The review of Igor Lukeš’s book and its recent Czech translation is conceived on the broader plan of an analysis of US-Czechoslovak relations in the years immediately after the Second World War. The book, according to the reviewer, is the result of extensive research in all of the important American and Czech archives. Moreover, it is to the author’s great credit that he conducted numerous interviews with people involved in the described events and has made use of the unpublished manuscripts they provided him with. He offers a highly attractive, indeed gripping, account, thanks to which the reader gets a very good idea of what it was that led to the Communist takeover in late February 1948. But this picture is neither complete nor balanced. In this work about the failure of US diplomats and the US secret services in Prague, its greatest strength, according to the reviewer, is, somewhat paradoxically, the revealing passages about the activities of the Czechoslovak intelligence services against the US Embassy and its representatives in Czechoslovakia. What is problematic, however, is the interpretations based on insufficient sources, factual imprecision, and careless interpretation or even intentional shifts, which the reviewer exposes by analysing the withdrawal of the US Army from Czechoslovakia, the role of Czechoslovakia in post-war US policy, and the character of the US Ambassador to Czechoslovakia, Laurence A. Steinhardt (1892–1950). Lukeš, according to the reviewer, too readily accepts the idea that Czechoslovakia was of great importance as an American ‘testing ground’ to determine the possibilities of maintaining friendly relations with the Soviet Union, while he fails to take into account essential shifts in developments. Above all, however, he presents a contrived portrait of Steinhardt as an originally capable and responsible diplomat who, in consequence of professional failures in his Prague mission, ceased to take an interest in Prague events, paying more attention to his private affairs than his ambassadorial duties.

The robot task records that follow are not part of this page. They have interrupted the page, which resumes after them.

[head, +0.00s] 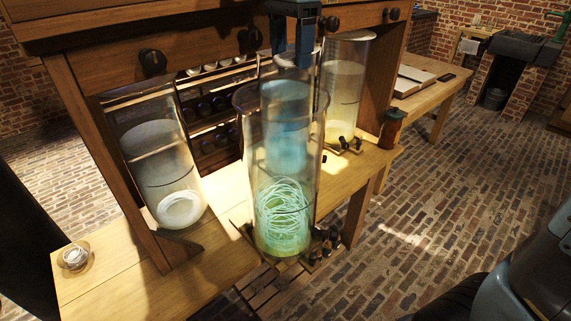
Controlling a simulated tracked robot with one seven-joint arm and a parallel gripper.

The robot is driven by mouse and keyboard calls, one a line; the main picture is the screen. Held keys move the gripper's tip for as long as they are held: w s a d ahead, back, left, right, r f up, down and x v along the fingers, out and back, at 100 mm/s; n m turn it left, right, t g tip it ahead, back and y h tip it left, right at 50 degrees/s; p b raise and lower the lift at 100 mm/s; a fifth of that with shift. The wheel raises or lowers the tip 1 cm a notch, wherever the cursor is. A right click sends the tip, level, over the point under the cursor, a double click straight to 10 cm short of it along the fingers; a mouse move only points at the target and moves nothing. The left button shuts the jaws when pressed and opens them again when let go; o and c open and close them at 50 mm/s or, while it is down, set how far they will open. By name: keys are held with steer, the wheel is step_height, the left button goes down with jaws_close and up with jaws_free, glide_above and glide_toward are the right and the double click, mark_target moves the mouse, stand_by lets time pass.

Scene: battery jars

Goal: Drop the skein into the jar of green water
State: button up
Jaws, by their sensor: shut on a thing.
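A tall glass jar of green water (246,150) stands at the front middle of the wooden bench. A tangled pale green skein of loose strands (284,215) shows through its wall, low in the jar. My dark gripper (293,62) points down at the top middle, just above the far side of this jar's rim in the picture. It is shut, but what it holds cannot be made out. The gripper is well above the visible strands and apart from them. A bluish column (287,115) shows through the glass below the gripper; whether it is inside or behind the jar is unclear.
A cloudy jar (160,150) with a white coil at its bottom stands left, and a yellowish jar (345,90) behind right. A small dish (75,257) sits on the bench's left end. A wooden post and knobbed beam frame the jars.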

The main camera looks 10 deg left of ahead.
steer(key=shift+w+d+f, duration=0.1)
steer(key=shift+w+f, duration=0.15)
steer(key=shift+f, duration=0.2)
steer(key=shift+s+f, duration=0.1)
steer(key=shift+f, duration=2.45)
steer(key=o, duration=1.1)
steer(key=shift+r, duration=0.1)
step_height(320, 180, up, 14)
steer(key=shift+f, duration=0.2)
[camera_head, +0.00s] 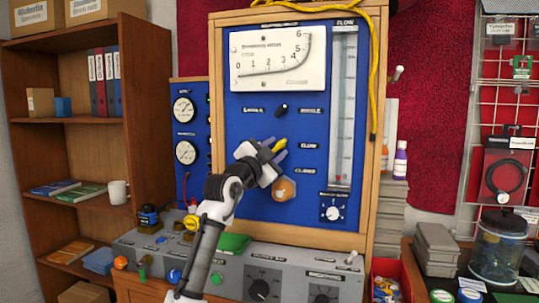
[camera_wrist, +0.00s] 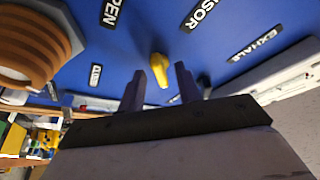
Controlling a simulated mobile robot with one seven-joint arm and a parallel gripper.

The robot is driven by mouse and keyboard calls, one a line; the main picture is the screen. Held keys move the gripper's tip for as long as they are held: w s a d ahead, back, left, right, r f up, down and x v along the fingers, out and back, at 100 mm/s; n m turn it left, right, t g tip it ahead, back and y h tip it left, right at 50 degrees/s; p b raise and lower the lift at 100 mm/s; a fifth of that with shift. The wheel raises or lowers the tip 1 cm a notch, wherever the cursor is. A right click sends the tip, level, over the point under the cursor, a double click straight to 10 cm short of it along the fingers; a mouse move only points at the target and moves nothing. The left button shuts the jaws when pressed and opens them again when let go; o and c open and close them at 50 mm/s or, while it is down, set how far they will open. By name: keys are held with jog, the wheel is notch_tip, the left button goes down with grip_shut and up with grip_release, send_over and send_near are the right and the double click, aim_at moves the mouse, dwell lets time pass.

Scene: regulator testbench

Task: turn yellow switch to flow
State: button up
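The yellow switch (camera_head: 279,145) is on the upright blue panel (camera_head: 265,172), below a small black knob (camera_head: 281,110). My gripper (camera_head: 277,150) is right at the switch and hides part of it.
A flow tube (camera_head: 343,110) and yellow cable (camera_head: 374,70) are at the panel's right. A grey console (camera_head: 240,268) juts out below.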

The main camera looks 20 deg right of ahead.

Three Books on Similar Themes
Dalibor Vácha
DANFORTH, Loring M. – BOESCHOTEN, Riki van: Children of the Greek Civil War: Refugees and the Politics of Memory. Chicago – London, University of Chicago Press 2012, 329 pages, ISBN 978-0-226-13598-4; KRÁLOVÁ, Kateřina – TSIVOS, Konstantinos et al.: Vyschly nám slzy… Řečtí uprchlíci v Československu [Our Tears Dried Up… Greek Refugees in Czechoslovakia]. Praha, Dokořán 2012, 331 pages, ISBN 978-80-7363-416-2; TSIVOS, Konstantinos: Řecká emigrace v Československu (1948–1968): Od jednoho rozštěpení ke druhému [Greek Emigration in Czechoslovakia (1948–1968): From One Split to Another]. Praha, Fakulta sociálních věd Univerzity Karlovy [Faculty of Social Sciences of Charles University] – Dokořán 2011, 277 pages, ISBN 978-80-7363-404-9.
The author of this review compares and contrasts three publications on the exodus of refugees from northern Greece to the countries of the Soviet bloc in consequence of the Greek Civil War, from 1946 to 1949. Whereas the Danforth and van Boeschoten publication concentrates on the children evacuated from areas threatened by war at that time, and seeks to chart out these events to their full extent, the two Czech works limit themselves to a consideration of the wave of Greek children and adult refugees to Czechoslovak and their later life in the host country. The first two publications make extensive use of the recollections of eyewitnesses, though the publication by Danforth and van Boeschoten is more advanced in the application of the latest methods of oral history and is theoretically more useful. Nevertheless, the essay collection by Kateřina Králová, Konstantinos Tsivos, and others, whose title translates as ‘We have no tears left to cry: Greek refugees in Czechoslovakia’, achieves its aim of providing a vivid, if incomplete, picture of research on the topic. Both in its aims and in its methods the work authored by Tsivos alone is markedly different from the other two books under review. It is a historical study based on fact with a distinctive undercurrent of social history, and ignoring oral-history sources.
Martin Franc
BREN, Paulina: Zelinář a jeho televize: Kultura komunismu po pražském jaru 1968 [The Greengrocer and His TV: The Culture of Communism after the 1968 Prague Spring]. (Translated from English by Petruška Šustrová) Praha, Academia 2013, 458 pages, ISBN 978-80-200-2322-3.
According to the reviewer, this publication, a Czech translation of The Greengrocer and His TV: The Culture of Communism after the 1968 Prague Spring (Ithaca, NY: Cornell University Press, 2010) by the American historian Paulina Bren is exactly the kind of contribution to Czech history from abroad that Czechs have to welcome with open arms. It contains extremely interesting observations, an original grasp of a whole previously untouched topic, sketched-out comparisons and analogies not only with Soviet life and events in other countries of the Eastern Bloc, but also with developments in western Europe and the United States of America. It is written in a rather essayistic style, which is still quite unusual for Czech readers, and is free of the burden of great amounts of descriptive information. The emphasis is on individual ideas and the book is entirely free from any clumsy positivistic endeavour to present a synthesis of all the facts, large and small, related to the considerably wide topic. That then makes allows the author to create a coherent and rather gripping picture, which, however, does not fully make its impact until it enters into dialogue with the active reader. This is a book that does not close a debate, but, on the contrary, initiates it. And it is precisely such books that are still lacking in Czech historiography, particularly in the field of contemporary history. None the less, on some particular points the picture sketched out by the author only partly corresponds to reality and sometimes even completely misses it. That shortcoming stems from a lack of knowledge of the deeper cultural background of certain adopted clichés and misinterpretations, but also from a number of factual errors, which could have been corrected by the translator or the editor.